There’re lots of reasons why one might burn incense: they might do it to purify their body and prepare their mind for some undertaking, or they might do it to make offerings to the gods, or maybe they might just do it as aromatherapy for mental wellness and good health.  In all these (and all other) cases, though, no matter why we might burn incense, we should still burn good incense.

And in the same way, no matter why we might engage in spiritual practices, we should still engage in good spiritual practices.

And sure, while there are reasons why one might burn harsh incense for particular reasons, there can be times that we might need to engage in harsh spiritual practices, but by and large, that’s not what they’re for.  We don’t drink tea to poison ourselves; we don’t burn incense to choke ourselves; we don’t engage in spiritual practices to punish ourselves.  While I’d argue that we should engage in spiritual practices for more reasons than to merely enjoy and appreciate them for their own sake (which would turn meaningful ceremony into mere ceremonialism), there’s no reason to not make them enjoyable and worth enjoying, either.

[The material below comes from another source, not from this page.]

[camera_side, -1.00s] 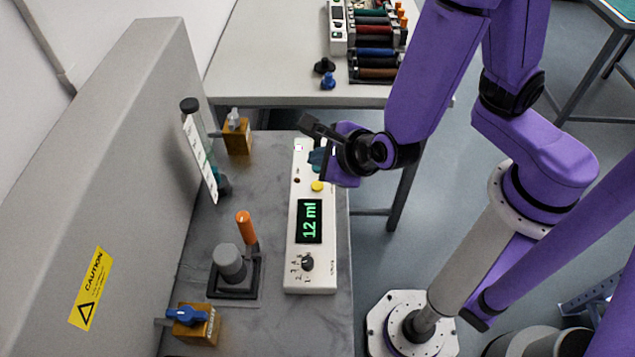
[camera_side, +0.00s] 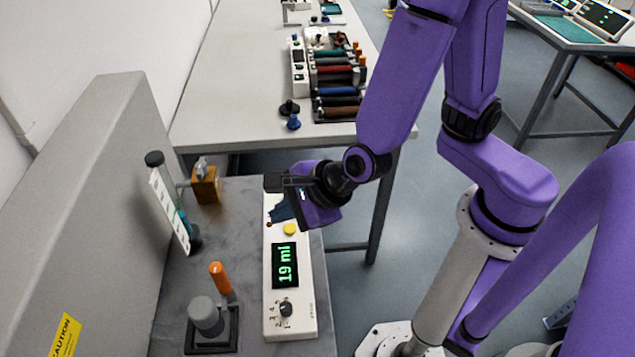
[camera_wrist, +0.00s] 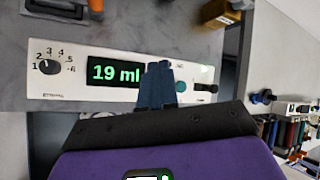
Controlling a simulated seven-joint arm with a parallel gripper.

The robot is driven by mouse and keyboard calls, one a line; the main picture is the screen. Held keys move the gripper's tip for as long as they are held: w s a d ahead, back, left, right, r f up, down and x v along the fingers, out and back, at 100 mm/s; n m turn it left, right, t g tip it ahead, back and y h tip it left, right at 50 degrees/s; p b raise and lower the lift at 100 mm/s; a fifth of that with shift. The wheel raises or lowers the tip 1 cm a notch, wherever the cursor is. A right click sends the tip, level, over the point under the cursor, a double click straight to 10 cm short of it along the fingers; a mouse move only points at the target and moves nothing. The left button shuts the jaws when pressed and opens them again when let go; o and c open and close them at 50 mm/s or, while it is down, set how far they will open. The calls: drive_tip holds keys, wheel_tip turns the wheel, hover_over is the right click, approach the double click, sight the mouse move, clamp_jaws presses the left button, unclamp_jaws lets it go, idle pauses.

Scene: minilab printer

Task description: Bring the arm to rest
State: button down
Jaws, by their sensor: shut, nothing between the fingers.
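My gripper (camera_side: 281,209) is at the far end of a white control box (camera_side: 291,326), over or just above its top, beyond the yellow button (camera_side: 290,229). Its blue fingers are together and hold nothing. In the wrist view the shut fingers (camera_wrist: 160,83) overlap the right edge of the display (camera_wrist: 113,72), which reads 19 ml. I cannot tell whether the fingertips touch the box. The yellow button is not visible in the wrist view. A black dial (camera_wrist: 50,67) is at the box's other end.
A tilted tube (camera_side: 172,207) with teal liquid stands at the left by a grey housing (camera_side: 95,150). An orange-handled lever (camera_side: 220,278) and a grey round weight (camera_side: 206,316) are nearer. A back table (camera_side: 225,110) holds coloured rolls.

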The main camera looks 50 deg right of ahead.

Despite all the many boxes of sticks, bags of resin, and jars of other kinds of loose incense in my house, I typically don’t burn incense except as an offering to spirits or when I’m specifically suffumigating a thing or space for a particular ritual reason.  As a result, I end up hoarding the stuff, and admittedly, I like saving the good stuff for “when I need it” (whenever that might be).  After thinking about the “Fragrant Path” a little, though, and learning a bit from the “Ten Virtues of Incense”, maybe I should use incense as its own contemplation instead of just an adjunct or a mere supply, and learn a good lesson from doing so.